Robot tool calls

§

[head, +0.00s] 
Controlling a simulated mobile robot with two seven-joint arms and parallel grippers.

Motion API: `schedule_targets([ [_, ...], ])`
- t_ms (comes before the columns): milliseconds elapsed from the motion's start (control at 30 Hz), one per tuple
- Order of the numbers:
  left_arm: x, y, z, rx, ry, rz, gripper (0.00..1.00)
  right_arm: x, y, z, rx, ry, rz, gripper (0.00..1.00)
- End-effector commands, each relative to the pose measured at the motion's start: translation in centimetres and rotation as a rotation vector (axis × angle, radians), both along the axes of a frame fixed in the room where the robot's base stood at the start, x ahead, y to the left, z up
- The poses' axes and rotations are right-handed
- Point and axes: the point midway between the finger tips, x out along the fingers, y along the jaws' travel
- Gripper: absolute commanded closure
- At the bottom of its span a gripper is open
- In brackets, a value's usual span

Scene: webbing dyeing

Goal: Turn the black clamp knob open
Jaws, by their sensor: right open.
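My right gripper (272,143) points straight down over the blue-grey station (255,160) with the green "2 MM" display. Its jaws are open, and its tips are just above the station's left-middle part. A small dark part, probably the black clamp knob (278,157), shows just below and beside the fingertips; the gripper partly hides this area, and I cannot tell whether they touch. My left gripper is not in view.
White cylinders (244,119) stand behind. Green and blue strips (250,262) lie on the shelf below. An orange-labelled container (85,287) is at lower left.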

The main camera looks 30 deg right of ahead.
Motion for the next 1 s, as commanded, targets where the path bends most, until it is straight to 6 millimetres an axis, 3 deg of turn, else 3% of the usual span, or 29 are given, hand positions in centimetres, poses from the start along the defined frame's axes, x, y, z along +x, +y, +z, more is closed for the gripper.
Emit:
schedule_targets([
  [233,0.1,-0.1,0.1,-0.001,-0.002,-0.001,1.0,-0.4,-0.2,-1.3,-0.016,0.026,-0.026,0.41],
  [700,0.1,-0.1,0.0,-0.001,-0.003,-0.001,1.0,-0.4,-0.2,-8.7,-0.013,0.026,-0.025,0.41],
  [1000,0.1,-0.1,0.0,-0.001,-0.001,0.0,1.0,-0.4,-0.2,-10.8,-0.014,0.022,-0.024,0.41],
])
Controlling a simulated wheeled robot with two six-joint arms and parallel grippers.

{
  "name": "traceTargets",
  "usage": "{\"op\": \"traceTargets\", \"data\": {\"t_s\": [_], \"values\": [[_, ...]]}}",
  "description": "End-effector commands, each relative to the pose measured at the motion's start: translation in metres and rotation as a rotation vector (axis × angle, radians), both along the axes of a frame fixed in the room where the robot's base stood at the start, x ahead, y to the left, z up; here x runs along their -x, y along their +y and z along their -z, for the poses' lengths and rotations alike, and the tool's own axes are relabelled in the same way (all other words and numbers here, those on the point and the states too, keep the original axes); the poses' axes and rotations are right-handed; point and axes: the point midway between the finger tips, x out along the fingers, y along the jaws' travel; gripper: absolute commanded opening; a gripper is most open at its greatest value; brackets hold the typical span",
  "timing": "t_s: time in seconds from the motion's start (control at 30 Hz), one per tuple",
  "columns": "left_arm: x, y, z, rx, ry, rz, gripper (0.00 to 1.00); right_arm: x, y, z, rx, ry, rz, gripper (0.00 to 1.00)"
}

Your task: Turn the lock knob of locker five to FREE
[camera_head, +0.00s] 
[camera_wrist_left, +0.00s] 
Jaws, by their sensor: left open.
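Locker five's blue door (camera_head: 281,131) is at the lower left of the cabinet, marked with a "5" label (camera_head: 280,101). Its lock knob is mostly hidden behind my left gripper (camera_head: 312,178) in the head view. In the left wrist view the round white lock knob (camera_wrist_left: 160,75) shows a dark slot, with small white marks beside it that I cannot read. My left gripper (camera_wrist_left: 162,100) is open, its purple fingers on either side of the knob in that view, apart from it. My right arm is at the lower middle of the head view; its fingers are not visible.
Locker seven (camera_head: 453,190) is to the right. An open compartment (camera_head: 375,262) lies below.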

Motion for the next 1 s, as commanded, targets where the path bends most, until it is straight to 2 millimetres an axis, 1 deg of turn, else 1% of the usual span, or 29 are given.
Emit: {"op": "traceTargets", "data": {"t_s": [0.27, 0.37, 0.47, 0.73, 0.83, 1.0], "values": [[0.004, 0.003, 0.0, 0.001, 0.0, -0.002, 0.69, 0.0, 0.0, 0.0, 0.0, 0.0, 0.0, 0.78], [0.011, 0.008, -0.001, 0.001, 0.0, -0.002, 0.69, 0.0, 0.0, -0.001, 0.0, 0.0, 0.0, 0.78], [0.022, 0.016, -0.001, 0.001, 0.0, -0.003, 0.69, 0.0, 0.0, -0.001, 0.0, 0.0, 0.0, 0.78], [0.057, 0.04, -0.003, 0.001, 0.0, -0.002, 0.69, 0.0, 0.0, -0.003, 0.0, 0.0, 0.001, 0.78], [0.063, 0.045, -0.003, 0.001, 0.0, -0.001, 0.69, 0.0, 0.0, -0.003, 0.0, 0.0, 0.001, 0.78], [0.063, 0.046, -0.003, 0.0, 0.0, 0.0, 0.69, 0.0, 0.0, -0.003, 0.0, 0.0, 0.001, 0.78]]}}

§

**GIVEN INSTRUCTION:**
Using the entries above, find all lines with "joint". Copy them.

**SOLUTION TO THE PROBLEM:**
Controlling a simulated mobile robot with two seven-joint arms and parallel grippers.
Controlling a simulated wheeled robot with two six-joint arms and parallel grippers.

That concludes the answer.